In this use case, a user uploads a CPQ document containing commercial terms, pricing selections, coverage details, and customer-specific inputs. The platform extracts these values, applies business rules against a contract template, generates required rate tables and clauses, and produces a draft agreement for review. CPQ provides the source data, while the template provides the approved legal structure into which the generated content is inserted.

Figure: Reference architecture for hosting a multi-agent workflow on OCI Enterprise AI.
Introduction
Enterprise AI applications increasingly need more than a single model call. Real business workflows often combine document intake, deterministic orchestration, specialized agents, tool execution, identity controls, logging, and release management. OCI Enterprise AI Agent Hub provides a managed way to package those capabilities as hosted applications and operate them with enterprise-grade controls.
This blog walks through a multi-agent contract automation platform deployed on OCI Enterprise AI Agent Hub. The emphasis is intentionally high level: what the platform does, how the hosted application is created, how the deployment is activated, and which architecture patterns made the system easier to operate.
What the platform does
The use case is document automation for enterprise agreements. A user uploads a structured business document, the platform extracts relevant fields and pricing tables, applies clause and visibility rules, generates supporting tables, and produces a final document for review. The value is not only extraction; it is the ability to coordinate multiple steps reliably while preserving governance and traceability.

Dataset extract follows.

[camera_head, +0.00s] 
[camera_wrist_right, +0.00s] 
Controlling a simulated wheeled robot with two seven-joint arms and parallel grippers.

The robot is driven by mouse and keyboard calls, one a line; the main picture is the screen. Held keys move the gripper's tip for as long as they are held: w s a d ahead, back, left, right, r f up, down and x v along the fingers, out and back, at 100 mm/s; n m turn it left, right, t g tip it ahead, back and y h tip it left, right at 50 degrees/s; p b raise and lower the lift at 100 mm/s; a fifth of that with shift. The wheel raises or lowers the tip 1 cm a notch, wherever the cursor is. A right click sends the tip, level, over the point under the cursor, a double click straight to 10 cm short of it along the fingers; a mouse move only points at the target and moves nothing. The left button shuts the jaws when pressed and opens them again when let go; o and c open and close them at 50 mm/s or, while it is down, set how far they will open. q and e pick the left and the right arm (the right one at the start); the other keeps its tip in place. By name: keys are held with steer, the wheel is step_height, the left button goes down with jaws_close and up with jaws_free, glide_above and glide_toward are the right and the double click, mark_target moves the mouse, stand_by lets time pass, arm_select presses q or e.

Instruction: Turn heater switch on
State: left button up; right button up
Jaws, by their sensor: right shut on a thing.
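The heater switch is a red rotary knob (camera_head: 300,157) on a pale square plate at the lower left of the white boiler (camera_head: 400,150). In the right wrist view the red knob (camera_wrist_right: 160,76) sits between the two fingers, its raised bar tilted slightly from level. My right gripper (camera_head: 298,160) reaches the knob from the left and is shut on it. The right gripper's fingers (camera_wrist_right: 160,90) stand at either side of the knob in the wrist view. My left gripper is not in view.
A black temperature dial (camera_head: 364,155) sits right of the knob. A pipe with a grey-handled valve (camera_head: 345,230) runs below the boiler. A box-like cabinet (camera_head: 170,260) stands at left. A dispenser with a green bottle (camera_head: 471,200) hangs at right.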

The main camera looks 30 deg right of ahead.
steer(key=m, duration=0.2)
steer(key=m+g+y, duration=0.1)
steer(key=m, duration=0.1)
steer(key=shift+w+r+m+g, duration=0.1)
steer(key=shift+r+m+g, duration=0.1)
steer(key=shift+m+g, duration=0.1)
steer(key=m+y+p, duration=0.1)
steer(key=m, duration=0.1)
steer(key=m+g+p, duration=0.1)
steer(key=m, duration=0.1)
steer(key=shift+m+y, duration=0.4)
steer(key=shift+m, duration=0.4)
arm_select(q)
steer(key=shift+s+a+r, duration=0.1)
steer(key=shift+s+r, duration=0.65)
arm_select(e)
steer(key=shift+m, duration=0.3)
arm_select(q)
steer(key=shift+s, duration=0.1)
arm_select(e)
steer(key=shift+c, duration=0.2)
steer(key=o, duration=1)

Figure: High-level agent workflow from document upload to final generated agreement.
Architecture at a glance
The architecture is organized into layers so each responsibility is easy to understand and operate. The user experience layer handles uploads and review. The application layer manages API intake, job state, and result delivery. The Agent Hub runtime hosts the orchestrator, specialized agents, MCP gateways, and tool services. Enterprise services provide data, identity, storage, and observability.

Figure: High-level architecture for a governed multi-agent deployment.
Why OCI Enterprise AI Agent Hub
Many agentic solutions begin outside a managed enterprise platform. Teams often prototype with open frameworks such as LangGraph for workflow orchestration, FastAPI for service APIs, MCP servers for tool access, and custom Python services for document parsing, table generation, or business-rule execution. This approach is flexible and fast during development, but enterprise deployment introduces additional requirements that are harder to manage manually.
For production use cases, the challenge is not only building the agent logic. The platform also needs secure application endpoints, identity-based access, autoscaling, centralized configuration, observability, container image management, and repeatable release controls. OCI Enterprise AI Agent Hub provides a managed path for bringing these existing containerized agent components into an enterprise-ready runtime.
In this contract automation use case, the workflow already has clear deployable units: a backend API, a workflow orchestrator, specialized agents, MCP gateways, and tool services. The CPQ parsing logic, template mapping logic, clause-processing logic, table-generation logic, and agreement-generation logic can each be packaged as containerized services. These services can then be published to Oracle Cloud Infrastructure Registry and deployed as hosted applications on OCI Enterprise AI Agent Hub.
This means the agent workflow does not need to be redesigned from scratch. The business logic can remain in the existing agents and tools, while OCI Enterprise AI Agent Hub provides the operational layer for hosting, authentication, scaling, logging, networking, and deployment activation.
A hosted application separates runtime configuration from release activation. The application defines how the containerized service should run, including scaling, storage, networking, authentication, environment configuration, and logging. A deployment then activates a specific container image version from OCIR and makes that version available through the application endpoint.
This separation is useful for multi-agent systems because each agent, gateway, tool server, or worker can be packaged as a versioned container image, while the operational contract around identity, scaling, networking, and observability stays consistent. Teams can update one component, activate a new deployment, validate the runtime behavior, and roll back to a previous image version when needed.
In short, OCI Enterprise AI Agent Hub is a practical fit when a team already has an agentic solution running locally, on virtual machines, on Kubernetes, or in a custom microservice environment, and wants to move that solution onto a managed enterprise AI platform with stronger operational controls.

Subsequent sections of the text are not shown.